Seasonal Lighting Fashion Architecture
Clothes that are worn under the natural sunlight take certain colors depending on whether they absorb or reflect the sun’s rays. A garment will appear red because it will absorb in its tissue all the wavelengths of sunlight, with the exception of those reflected around 650 nm which will make garment appears red.
In fashion, the question of hue and color is particularly delicate and its choice particularly precise. And of course, the color will appear slightly different depending on the light source, whether one is indoors, under artificial light more or less warm, or outside under the sun. But here again, there are certain variations, because the light is not the same in summer or in winter. The path of sunlight through the atmosphere being longer in winter, because the incident rays reach the earth with a bigger angle. The sunlight gradually looses blue, those radiations are diffused by the air, giving the sky its blue color and the light finally arriving on the earth a more orange hue in winter, warmer. A garment will appear more bluish in summer and more orange in winter.
It is this tiny variation of hue that we proposed to highlight for the presentation in Paris of Flora Miranda, by creating in two separate rooms, a more winter atmosphere in the first room and therefore a warmer light, and in the second room, a colder, more bluish, more summery light.
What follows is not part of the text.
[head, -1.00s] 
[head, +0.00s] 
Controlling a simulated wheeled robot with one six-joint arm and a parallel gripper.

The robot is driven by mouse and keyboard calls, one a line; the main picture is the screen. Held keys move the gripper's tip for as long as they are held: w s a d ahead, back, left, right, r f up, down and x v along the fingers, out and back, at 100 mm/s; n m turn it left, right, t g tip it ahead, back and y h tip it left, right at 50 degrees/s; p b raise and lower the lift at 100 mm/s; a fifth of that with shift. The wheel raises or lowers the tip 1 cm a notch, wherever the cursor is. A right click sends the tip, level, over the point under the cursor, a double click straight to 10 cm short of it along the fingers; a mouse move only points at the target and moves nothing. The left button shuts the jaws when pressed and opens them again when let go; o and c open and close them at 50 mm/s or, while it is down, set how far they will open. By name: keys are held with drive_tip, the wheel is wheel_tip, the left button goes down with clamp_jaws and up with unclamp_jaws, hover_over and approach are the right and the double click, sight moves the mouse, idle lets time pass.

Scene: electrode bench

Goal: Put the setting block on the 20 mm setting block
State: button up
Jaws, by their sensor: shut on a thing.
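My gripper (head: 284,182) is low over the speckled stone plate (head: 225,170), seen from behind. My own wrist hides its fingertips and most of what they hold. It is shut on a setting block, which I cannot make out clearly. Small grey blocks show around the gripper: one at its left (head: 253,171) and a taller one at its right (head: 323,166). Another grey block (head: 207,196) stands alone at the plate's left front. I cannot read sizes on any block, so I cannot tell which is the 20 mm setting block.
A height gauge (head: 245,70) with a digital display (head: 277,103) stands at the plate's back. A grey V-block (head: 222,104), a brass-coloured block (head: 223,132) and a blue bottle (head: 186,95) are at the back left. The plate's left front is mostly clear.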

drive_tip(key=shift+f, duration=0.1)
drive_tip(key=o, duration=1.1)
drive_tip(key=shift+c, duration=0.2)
Two distinct atmospheres create the physical setting of fashion, in the manner of the autumn-winter and spring-summer collections, in which we can perceive the slight variation of hue of the same garment, depending on whether it is worn in summer or winter.
To build this light, we doubled the natural light coming from the windows by 6 fluorescent tubes set on the ground. In the winter chamber, the color temperature of the fluorescent tubes was warm, between 2700 and 3000 ° Kelvin. In the summer room, the color temperature of the fluorescent tubes were cold, between 5500 and 6500 ° Kelvin.